▶ _Short exercise_: Select the lines below containing the word "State".

(Robot episode records)
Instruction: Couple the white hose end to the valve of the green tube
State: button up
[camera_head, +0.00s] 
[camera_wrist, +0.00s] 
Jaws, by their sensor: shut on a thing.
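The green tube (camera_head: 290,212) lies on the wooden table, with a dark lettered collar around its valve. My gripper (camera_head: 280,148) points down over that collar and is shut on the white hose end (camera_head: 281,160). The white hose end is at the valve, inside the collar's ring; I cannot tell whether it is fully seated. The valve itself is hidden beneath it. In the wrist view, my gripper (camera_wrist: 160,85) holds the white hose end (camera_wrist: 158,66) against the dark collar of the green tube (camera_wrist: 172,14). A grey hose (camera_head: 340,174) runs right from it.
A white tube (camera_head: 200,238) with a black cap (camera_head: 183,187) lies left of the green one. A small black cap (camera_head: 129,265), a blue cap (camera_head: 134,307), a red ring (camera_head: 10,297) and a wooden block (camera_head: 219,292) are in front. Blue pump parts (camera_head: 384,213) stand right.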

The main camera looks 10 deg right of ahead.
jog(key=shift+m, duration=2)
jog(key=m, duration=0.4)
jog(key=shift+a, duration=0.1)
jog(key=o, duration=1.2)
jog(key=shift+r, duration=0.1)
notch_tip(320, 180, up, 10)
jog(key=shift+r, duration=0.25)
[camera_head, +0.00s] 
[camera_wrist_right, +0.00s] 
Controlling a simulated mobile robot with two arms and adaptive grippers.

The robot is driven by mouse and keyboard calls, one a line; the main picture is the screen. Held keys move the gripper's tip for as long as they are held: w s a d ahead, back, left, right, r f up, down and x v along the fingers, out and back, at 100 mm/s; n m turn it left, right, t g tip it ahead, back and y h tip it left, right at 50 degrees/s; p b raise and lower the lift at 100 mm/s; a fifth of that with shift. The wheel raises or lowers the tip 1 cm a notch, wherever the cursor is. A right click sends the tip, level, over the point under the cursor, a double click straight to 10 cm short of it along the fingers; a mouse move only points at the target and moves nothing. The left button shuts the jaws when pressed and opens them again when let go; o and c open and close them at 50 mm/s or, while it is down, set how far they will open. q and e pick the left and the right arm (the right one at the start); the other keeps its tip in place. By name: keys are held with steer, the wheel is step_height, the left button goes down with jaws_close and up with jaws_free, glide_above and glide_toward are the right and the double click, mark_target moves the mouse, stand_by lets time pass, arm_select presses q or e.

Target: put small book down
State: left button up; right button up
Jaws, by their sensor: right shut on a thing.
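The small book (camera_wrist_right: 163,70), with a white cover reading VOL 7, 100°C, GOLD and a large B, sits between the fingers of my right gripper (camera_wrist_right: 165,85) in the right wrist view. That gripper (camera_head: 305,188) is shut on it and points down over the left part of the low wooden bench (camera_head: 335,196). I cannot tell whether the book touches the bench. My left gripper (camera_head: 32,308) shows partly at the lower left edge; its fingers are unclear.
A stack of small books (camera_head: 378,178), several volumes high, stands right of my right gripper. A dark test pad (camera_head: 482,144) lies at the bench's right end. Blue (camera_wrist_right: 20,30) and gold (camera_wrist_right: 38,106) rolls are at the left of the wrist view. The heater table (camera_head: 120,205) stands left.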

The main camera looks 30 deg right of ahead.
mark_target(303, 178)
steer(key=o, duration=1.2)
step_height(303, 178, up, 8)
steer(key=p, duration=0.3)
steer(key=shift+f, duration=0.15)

▶ _Task result_:
State: button up
State: left button up; right button up

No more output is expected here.